We have some doubt whether the corporation was insolvent when the payments were made and whether the banks had reasonable cause to believe that a preference was intended. But, if both these factors existed, we still cannot see that an intent to prefer was present. Bernard Robbins denied it, and the trial judge believed him. We are not inclined to disturb the finding of an experienced trier of the facts. We are not satisfied that the banks ever made any agreement to extend their notes pari passu with the claims of the creditors, or even that the creditors had any belief that they had done this. Mr. Tompkins was assistant secretary of the Trade Association and had charge of gathering the consents of the merchandise creditors to the agreement of extension. He cannot be regarded as a person as available to testify for the defendants as for the complainant, so that we think the judge might draw the inference, because of the failure of the complainant to call him, that the creditors did not suppose that the banks were legally bound to such extension as the creditors had granted. There was certainly no satisfactory proof of any such agreement by the banks, and it seems unlikely that the creditors, and those advising them, would suppose that the banks had bound themselves to extend their paper in such precarious times, without better proof than the vague statement of Bernard Robbins that they would “play along.” It must be remembered in this connection that he testified that some of the payments to the banks were definitely known and agreed to by the leading creditors and that the judge found him to be a truthful witness.
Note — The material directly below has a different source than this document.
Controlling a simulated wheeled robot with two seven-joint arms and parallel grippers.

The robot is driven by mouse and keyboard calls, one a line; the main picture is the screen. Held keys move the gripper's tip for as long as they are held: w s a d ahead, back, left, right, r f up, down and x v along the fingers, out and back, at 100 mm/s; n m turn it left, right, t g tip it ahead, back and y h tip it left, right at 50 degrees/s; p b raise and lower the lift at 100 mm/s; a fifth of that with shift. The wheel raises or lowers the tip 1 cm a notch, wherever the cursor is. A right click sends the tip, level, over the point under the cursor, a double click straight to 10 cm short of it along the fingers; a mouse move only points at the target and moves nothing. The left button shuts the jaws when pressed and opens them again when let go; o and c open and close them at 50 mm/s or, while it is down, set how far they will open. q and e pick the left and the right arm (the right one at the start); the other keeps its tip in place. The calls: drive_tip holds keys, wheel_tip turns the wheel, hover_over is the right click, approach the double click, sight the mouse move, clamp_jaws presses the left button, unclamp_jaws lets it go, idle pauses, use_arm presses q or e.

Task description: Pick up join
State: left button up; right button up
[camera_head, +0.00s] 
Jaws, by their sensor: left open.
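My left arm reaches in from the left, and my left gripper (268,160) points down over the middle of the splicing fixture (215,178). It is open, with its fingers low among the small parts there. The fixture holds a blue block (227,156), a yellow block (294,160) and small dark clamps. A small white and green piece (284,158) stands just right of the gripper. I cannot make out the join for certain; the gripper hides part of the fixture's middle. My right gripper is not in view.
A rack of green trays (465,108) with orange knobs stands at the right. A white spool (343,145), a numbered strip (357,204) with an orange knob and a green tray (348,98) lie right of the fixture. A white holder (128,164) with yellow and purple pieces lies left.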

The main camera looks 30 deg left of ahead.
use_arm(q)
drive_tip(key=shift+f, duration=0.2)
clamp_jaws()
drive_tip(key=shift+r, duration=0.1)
It is significant that, if the assets remaining at the time when the petition in bankruptcy was filed be valued at anything like their worth to a going concern, the deficit would be very small. This general consideration bears out Robbins’ position that he had an honest belief that he could take over the business, continue it for himself and his son, and pay all the creditors in full. He was mistaken in a time of unprecedented financial stress, but because of this we should not impute to him an intention to prefer.